The following is cross-posted at www.fiscalaccountability.org:

So what are we "stimulating"? – Well, it is not economic growth. 
 
As the Associated Press reports, the release of the administration’s annual midsummer budget update, which is usually released around mid-July, has been pushed back to mid-August
(…) giving rise to speculation the White House is delaying the bad news at least until Congress leaves town on its August 7 summer recess.
 
The administration is pressing for votes before then on its $1 trillion health care initiative, which lawmakers are arguing over how to finance.

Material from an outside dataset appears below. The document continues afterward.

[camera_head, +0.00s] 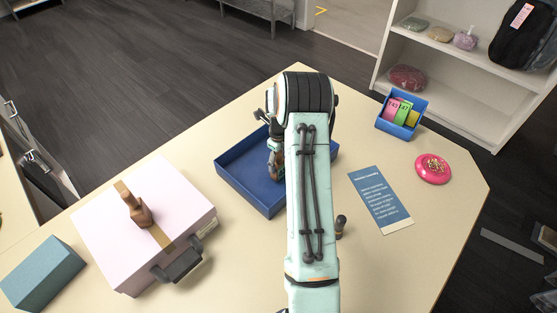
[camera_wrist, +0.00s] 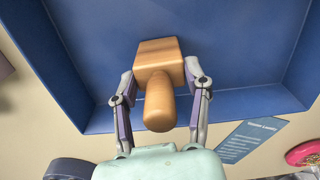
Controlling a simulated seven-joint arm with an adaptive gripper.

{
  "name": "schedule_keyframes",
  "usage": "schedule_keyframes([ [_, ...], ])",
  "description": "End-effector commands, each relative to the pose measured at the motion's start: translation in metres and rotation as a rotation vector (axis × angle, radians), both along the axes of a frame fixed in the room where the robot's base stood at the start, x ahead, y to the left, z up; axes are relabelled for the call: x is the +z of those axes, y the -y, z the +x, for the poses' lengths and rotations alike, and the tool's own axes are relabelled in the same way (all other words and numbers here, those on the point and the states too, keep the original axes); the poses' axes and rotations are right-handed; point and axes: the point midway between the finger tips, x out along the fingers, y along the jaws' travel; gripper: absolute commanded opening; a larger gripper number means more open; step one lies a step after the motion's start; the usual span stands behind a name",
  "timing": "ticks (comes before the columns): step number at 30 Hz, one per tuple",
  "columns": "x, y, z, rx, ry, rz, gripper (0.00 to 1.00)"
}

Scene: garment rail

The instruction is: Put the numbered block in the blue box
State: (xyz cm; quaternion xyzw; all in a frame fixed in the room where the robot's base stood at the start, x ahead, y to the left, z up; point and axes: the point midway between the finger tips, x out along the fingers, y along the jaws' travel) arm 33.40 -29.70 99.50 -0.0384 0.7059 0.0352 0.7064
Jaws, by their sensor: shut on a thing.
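The blue box (camera_head: 238,172) is a wide, shallow open tray on the table, partly hidden behind my arm. It also fills much of the wrist view (camera_wrist: 235,35). My gripper (camera_wrist: 158,72) is shut on a wooden block with a rounded handle (camera_wrist: 157,102), its square base between the two fingers. The block is over the blue floor of the box; I cannot tell whether it touches it. No number shows on the visible faces. In the head view my arm hides most of the gripper, and only a bit of brown shows beside it.
A pink case (camera_head: 110,215) with a wooden-handled stamp (camera_head: 136,205) on it stands left, near a teal block (camera_head: 42,272).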

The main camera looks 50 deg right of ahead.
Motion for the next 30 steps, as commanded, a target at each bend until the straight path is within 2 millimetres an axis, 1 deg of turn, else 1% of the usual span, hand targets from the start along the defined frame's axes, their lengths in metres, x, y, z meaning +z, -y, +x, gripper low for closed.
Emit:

Contrary to the administrations rosy predictions that unemployment would peak at about 8 percent if Congress were to pass the "stimulus" package, unemployment has risen to 9.5 percent, even higher than the 9 percent administration economists predicted absent the package.  And rather than having reached the peak, the unemployement rate may well soar into the double digits.
 
So if we’re not "stimulating" economic growth, what are we "stimulating"?
 
Today’s Drudge Report links to a few items now posted on Recovery.gov, the website that was supposed to allow taxpayers to track every dollar of the "stimulus" package.  While the website is far from accomplishing that, the posts linked to on the Drudge Report only add fuel to critics’ arguments that the trillion dollar spending and debt package was a waste of taxpayer dollars.
 
Consider these headlines (as displayed at 11am on Monday, July 11, 2009):
RECOVERY.GOV // AWARDED: $2,531,600 FOR ‘HAM, WATER ADDED, COOKED, FROZEN, SLICED, 2-LB’ …
RECOVERY.GOV // AWARDED: $351,807 FOR ‘REPLACE AND UPGRADE THE DUMBWAITER’…
RECOVERY.GOV // AWARDED: $5,708,260 FOR ‘PROCESS CHEESE’…
RECOVERY.GOV // AWARDED: $16,784,272 FOR ‘CANNED PORK’…
We were sure that the package contained pork – but we didn’t think it was going to be quite so literal.
 
But kidding aside, this spells trouble for the administration, especially in light of what the official "stimulus" overseeer Earl Devaney told the National Journal:
NJ: What about the potential that this flood of data will be used by opponents of the president, or the stimulus plan?
 
Devaney: I thought about that two months ago. It is kind of a scary thing to think about. We could start, I don’t want to say a revolution, but we could start a big kerfuffle in this town in October. If you think the political environment right now is ablaze, I’m assuming that people will see a lot of good things when they see this [as well as bad things]. I think that it is going to take a while for the American psyche to understand that this has been going on forever. What they are going to see in October, those that have worked in government long enough — I know the way this spending looks, because I’ve seen the underbelly, but I don’t think the American people have seen it yet. It is a sausage factory.